The server opens an SSE stream, dispatches each adapter result as it resolves, and closes the stream when all adapters finish. The client receives a sequence of partial results and renders them incrementally.

On the React side, a LiveFeesProvider context component wraps the hero summary and the platform breakdown table. A useLiveFees() hook is consumed by both. This keeps both components in sync without prop drilling and without duplicate fetches.

The merge logic is the subtle part. At any point the user sees a combination of three data sources: cached fees from a previous query, live SSE results overlaying the cache, and optimistic claimed overlays if the user just claimed fees. The merge happens on a composite key of platform:chain:tokenAddress. Live results that don't exist in the cache yet render as virtual rows with a live: prefix on their ID.

We hit a split-data bug early on where the hero total and the platform table were diverging because they were each maintaining their own merge state. The fix was straightforward once we saw it: one context, one merge, both components read from the same source of truth. The LiveFeesProvider pattern solved it completely.

Caching Strategy: When to Cache and When to Go Live

Not all data needs the same TTL. Standard fee data for most wallets is cached for 40 minutes. Heavy creators with 500 or more records get a 2-hour TTL because the cost of querying that much on-chain data repeatedly is significant, and heavy creators tend to have older, more stable fee histories.

Live polling is a different path entirely. When a user triggers a live refresh, the query bypasses the cache and hits the chain directly. This is intentional. You want live data to be genuinely live, not a slightly fresher version of something cached 5 minutes ago.

Our caching stack uses Redis as the primary layer with an in-memory fallback. If Redis is unavailable, the app doesn't break. It falls back gracefully and continues serving requests from memory, with a smaller effective cache window.

The lesson here is to design your cache as a performance optimization, not a reliability dependency. If it goes down, your app should degrade gracefully, not hard-fail.

Pricing Data: The Three-Tier Waterfall

Displaying USD values for unclaimed fees requires current token prices. We use a three-tier waterfall: DexScreener first, Jupiter for Solana tokens that DexScreener misses, and CoinGecko for native assets (SOL, ETH, BNB).

The order matters. DexScreener has broad coverage for long-tail DeFi tokens that CoinGecko doesn't list. Jupiter has deeper Solana coverage than DexScreener for some newer tokens. CoinGecko is the most reliable source for native asset prices. Using them in this order maximizes coverage while minimizing fallback to less specific sources.
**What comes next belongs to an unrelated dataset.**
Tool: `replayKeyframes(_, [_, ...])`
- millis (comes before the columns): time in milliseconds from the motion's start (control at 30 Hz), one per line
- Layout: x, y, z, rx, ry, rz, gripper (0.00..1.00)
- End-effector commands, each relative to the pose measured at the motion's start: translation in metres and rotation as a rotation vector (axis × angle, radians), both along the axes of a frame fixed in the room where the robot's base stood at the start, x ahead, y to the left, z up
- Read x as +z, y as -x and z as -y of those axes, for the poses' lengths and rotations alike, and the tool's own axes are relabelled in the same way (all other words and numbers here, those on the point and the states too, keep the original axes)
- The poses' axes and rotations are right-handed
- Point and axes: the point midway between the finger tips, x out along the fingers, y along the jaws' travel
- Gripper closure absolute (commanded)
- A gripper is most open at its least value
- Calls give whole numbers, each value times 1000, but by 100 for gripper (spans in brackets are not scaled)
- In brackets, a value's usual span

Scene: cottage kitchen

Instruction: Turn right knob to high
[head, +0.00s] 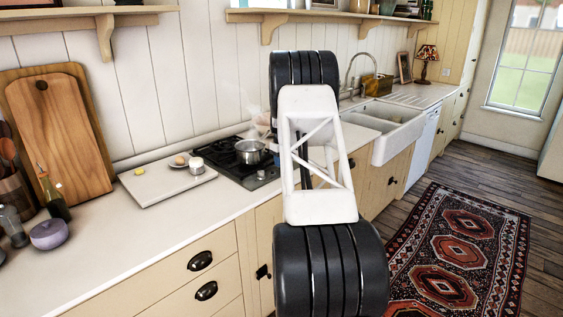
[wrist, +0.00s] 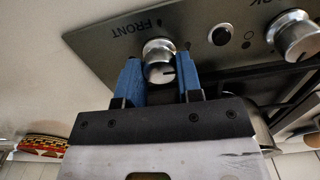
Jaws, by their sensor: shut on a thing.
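In the wrist view, a round silver knob (wrist: 159,48) sits on the dark hob panel beside the printed word FRONT. My gripper (wrist: 159,66) has its blue fingers on either side of this knob and is shut on it. A dark line shows on the knob's face, but I cannot tell its setting. A second silver knob (wrist: 295,37) stands apart at the right edge of the wrist view, by partly cut-off lettering. In the head view, the black hob (head: 235,170) is set in the counter; my arm hides the gripper and part of the hob.
A steel pot (head: 250,152) stands on the hob. A white board (head: 165,190) with eggs and a small cup lies left of it. A black button (wrist: 220,36) lies between the knobs. The sink (head: 385,125) is farther right. Counter in front of the board is clear.

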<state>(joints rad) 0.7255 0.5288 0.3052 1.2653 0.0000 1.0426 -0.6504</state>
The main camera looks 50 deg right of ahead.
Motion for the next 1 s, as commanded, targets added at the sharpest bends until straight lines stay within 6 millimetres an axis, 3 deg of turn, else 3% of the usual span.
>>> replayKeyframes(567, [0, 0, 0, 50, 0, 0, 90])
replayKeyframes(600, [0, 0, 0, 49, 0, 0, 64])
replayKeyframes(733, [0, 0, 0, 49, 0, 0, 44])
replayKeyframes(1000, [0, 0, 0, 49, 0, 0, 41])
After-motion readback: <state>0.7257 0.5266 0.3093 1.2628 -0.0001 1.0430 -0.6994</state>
A cron job refreshes prices on a regular interval. We don't fetch prices per user request. Price data is pre-fetched, cached, and applied at query time. This keeps response times fast and avoids hammering pricing APIs with per-user traffic.

Chain-Specific Gotchas

Solana

Solana is not EVM. This sounds obvious but the implications run deeper than most developers expect. The account model is different, the transaction format is different, and the wallet ecosystem is entirely separate. You cannot reuse EVM read logic on Solana. Budget for a clean separation.
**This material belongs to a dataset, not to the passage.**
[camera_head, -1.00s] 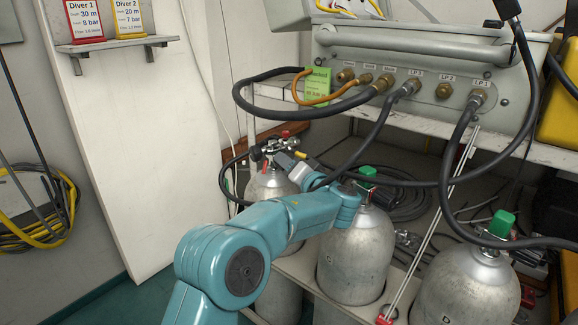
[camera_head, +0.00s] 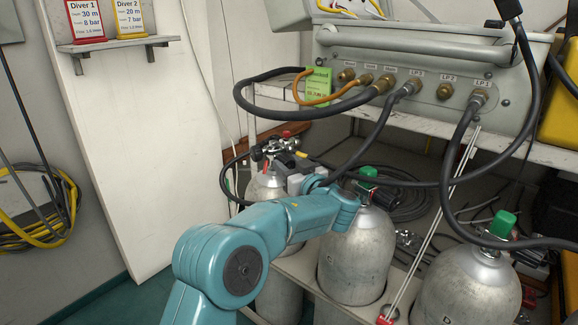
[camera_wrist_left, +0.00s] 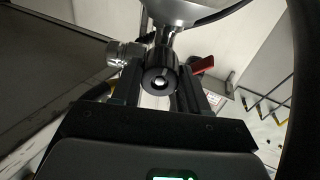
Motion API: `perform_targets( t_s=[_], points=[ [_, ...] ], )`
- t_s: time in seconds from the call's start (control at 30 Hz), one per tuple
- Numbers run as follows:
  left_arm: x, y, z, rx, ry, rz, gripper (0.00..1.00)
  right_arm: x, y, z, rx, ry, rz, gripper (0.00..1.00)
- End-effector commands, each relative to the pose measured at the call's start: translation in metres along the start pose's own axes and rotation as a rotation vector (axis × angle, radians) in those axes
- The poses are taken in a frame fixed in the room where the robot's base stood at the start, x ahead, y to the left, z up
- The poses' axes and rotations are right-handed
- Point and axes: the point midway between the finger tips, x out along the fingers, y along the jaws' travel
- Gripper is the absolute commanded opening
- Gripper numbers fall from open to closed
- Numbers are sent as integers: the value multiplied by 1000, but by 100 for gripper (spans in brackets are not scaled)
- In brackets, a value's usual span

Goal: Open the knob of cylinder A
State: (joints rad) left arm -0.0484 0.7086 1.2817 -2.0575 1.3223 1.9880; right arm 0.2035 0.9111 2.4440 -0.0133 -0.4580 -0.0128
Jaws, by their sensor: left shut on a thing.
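The leftmost grey cylinder (camera_head: 262,186) stands behind my left arm, with a black and metal valve on top; I cannot read a letter on it. My left gripper (camera_head: 283,162) is at this valve. In the left wrist view, a round black knob (camera_wrist_left: 160,80) with a pale centre sits between the two dark fingers of the left gripper (camera_wrist_left: 160,92), which is shut on it. A metal fitting (camera_wrist_left: 124,52) is left of the knob and a red lever (camera_wrist_left: 203,65) is right of it. My right gripper is not in view.
Other cylinders stand to the right, the middle one (camera_head: 355,262) and a front one marked D (camera_head: 466,290), with green-topped valves. Black hoses (camera_head: 372,150) hang from the grey panel (camera_head: 420,70) above my left gripper. The white wall board (camera_head: 140,150) is at left.

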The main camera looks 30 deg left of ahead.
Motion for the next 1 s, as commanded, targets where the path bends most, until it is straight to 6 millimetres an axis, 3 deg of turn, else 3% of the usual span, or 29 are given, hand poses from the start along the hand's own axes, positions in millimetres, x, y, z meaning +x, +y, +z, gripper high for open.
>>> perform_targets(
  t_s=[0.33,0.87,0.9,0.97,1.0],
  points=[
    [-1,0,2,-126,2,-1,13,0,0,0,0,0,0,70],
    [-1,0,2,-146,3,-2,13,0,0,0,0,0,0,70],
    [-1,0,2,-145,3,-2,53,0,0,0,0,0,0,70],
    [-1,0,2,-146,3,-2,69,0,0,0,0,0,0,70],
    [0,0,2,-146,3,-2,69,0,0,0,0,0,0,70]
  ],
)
Pump.fun adds another layer of complexity with synthetic token identifiers. Tokens launched on Pump.fun and PumpSwap use IDs like SOL:pump and SOL:pumpswap in our system rather than raw mint addresses. These synthetic IDs represent the fee-earning mechanism, not the token itself. Your adapter needs to handle this mapping explicitly.

EVM Chains (Base and BSC)

Base and BSC share the same ABI structure and the same read logic in our adapter layer. The only differences are chain ID, RPC endpoint, and explorer URL. We use a chain config object to hold these values. Adding a new EVM chain means adding one entry to the config, not writing new adapter code.

Dedicated RPC providers per chain are worth the cost. Public RPC endpoints get rate-limited under real traffic. If your product depends on chain reads, use a dedicated provider. The reliability difference is substantial.

Security: What You Cannot Skip

DeFi tools attract bots. Rate limiting is not optional. We apply rate limits across all endpoints, with stricter limits on search and claim flows where abuse is most likely.

Wallet validation runs before any claim operation. You confirm the address is valid and well-formed before hitting the chain. This prevents a class of errors where a malformed address gets submitted to a contract call.

SSE streams are signed. Each stream has a request signature that the server validates before opening the connection. This prevents unauthorized clients from opening persistent connections and abusing the streaming infrastructure.

Full CSP (Content Security Policy) and HSTS headers are set at the application layer. On a Next.js app deployed to Vercel, this means explicit middleware configuration. The default headers are not sufficient for a tool handling financial data. Define your CSP allowlist explicitly and keep it tight.

What We Would Do Differently

Start with the adapter interface before writing any adapter implementations. We defined ours early but not early enough. Two adapters were written before the schema was finalized, which meant a refactor pass later. Define the contract first, then implement against it.

Build the identity resolution cache on day one. We added it mid-development and had to backfill logic. It touches every query path, so retrofitting it is more painful than building it upfront.

Design your SSE stream for partial failures from the start. If one adapter fails, the stream should continue and surface that failure as a partial result, not kill the entire stream. We handled this correctly but it required deliberate error isolation per adapter. Make that decision explicitly, not as an afterthought.

Separate your pricing refresh from your fee query path completely. We got this right but it was a conscious choice that we could have easily gotten wrong. Mixing pricing API calls into per-user request paths is a fast way to hit rate limits under load.